Plywood and digital mockups boost efficiency
The task was to design and build a state-of-the-art, $150 million circuit courthouse for Howard County. Yet amid the project’s sophisticated requirements and planning processes, one rudimentary practice – the construction of a plywood model – helped team members improve the design and streamline construction.
“It was a really eye-opening experience for our team,” said Timothy Campbell, Project Executive with Clark Construction Group.
After the courthouse’s design was completed, Clark built full-size, plywood models of two key rooms – the largest courtroom planned for the building and a standard courtroom that would be repeated several times in the new courthouse. Then Clark arranged for more than 40 court staff – including judges, prosecutors, court reporters, bailiffs and others – to gather inside the models, replicate their typical trial activities and identify any issues they had with the designs.

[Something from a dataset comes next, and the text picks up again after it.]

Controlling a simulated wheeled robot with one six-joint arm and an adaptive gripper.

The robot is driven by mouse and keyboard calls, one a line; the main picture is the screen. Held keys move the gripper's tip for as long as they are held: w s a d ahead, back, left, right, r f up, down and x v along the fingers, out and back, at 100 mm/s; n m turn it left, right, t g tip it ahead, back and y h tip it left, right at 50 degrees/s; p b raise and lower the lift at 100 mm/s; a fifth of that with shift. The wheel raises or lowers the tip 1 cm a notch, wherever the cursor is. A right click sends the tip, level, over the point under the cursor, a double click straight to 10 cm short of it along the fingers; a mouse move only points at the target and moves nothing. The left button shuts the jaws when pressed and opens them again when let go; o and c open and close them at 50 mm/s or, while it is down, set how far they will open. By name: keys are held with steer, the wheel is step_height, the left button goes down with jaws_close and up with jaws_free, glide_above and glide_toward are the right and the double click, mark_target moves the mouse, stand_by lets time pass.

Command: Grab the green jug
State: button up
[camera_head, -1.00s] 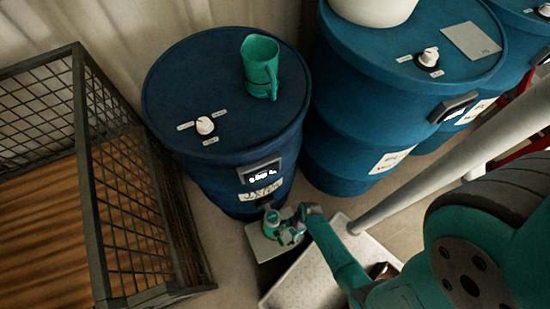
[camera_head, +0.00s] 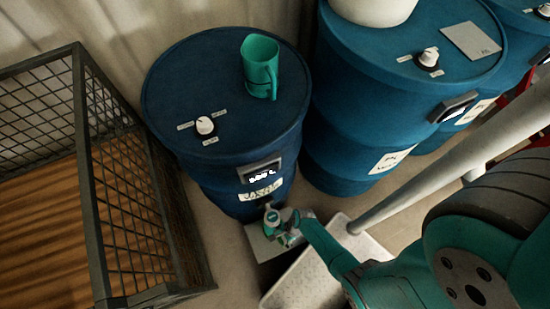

The exercise “revealed things – functional issues for the staff – that a project team would probably never think of and design issues that the court staff probably wouldn’t appreciate if they were just looking at a rendering of the design,” Campbell said.
A great model – whether it is physical or digital – can avert a wealth of design and construction issues. Increasingly user-friendly technologies are enabling more companies and clients to use digital models while physical models are still enabling project teams to refine designs for facilities that must meet high-performance standards.
For the courthouse, the issues included optimizing sightlines among the judge, jury, lawyers and witnesses, adjusting the heights of desks and benches so that paperwork and evidence could be easily passed, and ensuring that bailiffs could easily move people (jurors, witnesses, defendants, etc.) in and out of the courtroom.
After collecting feedback from court staff, Clark renovated the models and repeated the exercise. The result, Campbell said, was that when the courthouse opened, staff reported that the courtrooms functioned as they hoped without any further revisions.
Physical models, Campbell said, “are still the recognized best practice for projects that have to support a lot of human interaction, such as courtrooms, operating rooms, laboratories and doctors’ offices.”
For other projects, 3D digital models, digital videos of designs and virtual reality models are powerful tools for identifying issues or missing design specifications, and communicating issues to clients and project partners, said Andrea Zabawa, Manager of Virtual Design and Construction for Clark Construction Group.
“Flying through a model on your computer is one thing,” she said. “Putting on a VR headset and physically being in the space gives you such a better sense of scale, how tight the space is and you catch a lot of things that might not notice just flying through a model. On one project, we realized there weren’t any access panels anywhere in the drawings and that wasn’t caught just by doing the model.”
Taking the time to complete models – both digital and physical – can produce efficiency gains, especially on projects that repeat elements. Zabawa pointed to the example of Reston Town Center NXT. Clark Construction did digital and physical mockups of the core bathrooms for two of the project’s office towers.
“As a result, we ended up writing nearly a dozen RFIs because we were missing dimensions and other information we needed to build out that space,” she said. “Doing virtual mockups ahead of physical mockups ahead of construction saved the team plenty of time and avoided a lot of headaches. Those towers are over 20 stories tall so those bathrooms are repeated 40 times. If you have an issue with one bathroom, you have an issue with 40.”
Increasingly, digital models are helping companies successfully resolve design issues with clients, such as the need to lower a ceiling to accommodate mechanical and electrical installations.
“People always want to have high ceilings and a feeling of open space, so they don’t want to hear a contractor say we need to take away an inch or two of ceiling height,” Zabawa said. “Having a 3D model and being able to put the end-user on the floor below the ceiling while you move it up and down helps them see the real impact of a change and often realize that the space still feels fine.”
Advances in technology are making it easier for companies to generate digital models and for clients to navigate them.
Penza Bailey Architects, a studio of Prime AE, has long used Revit to create 3D, black-and-white renderings for clients. However, a Revit add-on, Enscape, has enabled designers to quickly and easily generate very realistic models, said Leah Penza, Architect.
“It has been very helpful for both clients’ visualization and our own,” Penza said. “You get to see things beyond the black-and-white world of a rendering. It is easier to feel the scale of the space and the materiality of the design. If the client requests a change, you can change the model right away and they can see the impact.”
Models help clients assess conditions that can be challenging to fully understand in a rendering, such as the impact of sloped, dormer ceilings on the spaciousness of a room.
With current software, “you can even export a portion of a model and send it to your client,” Penza said. “They don’t need to own the program. They can just access it online and walk around the model on their own and take their time studying the space.”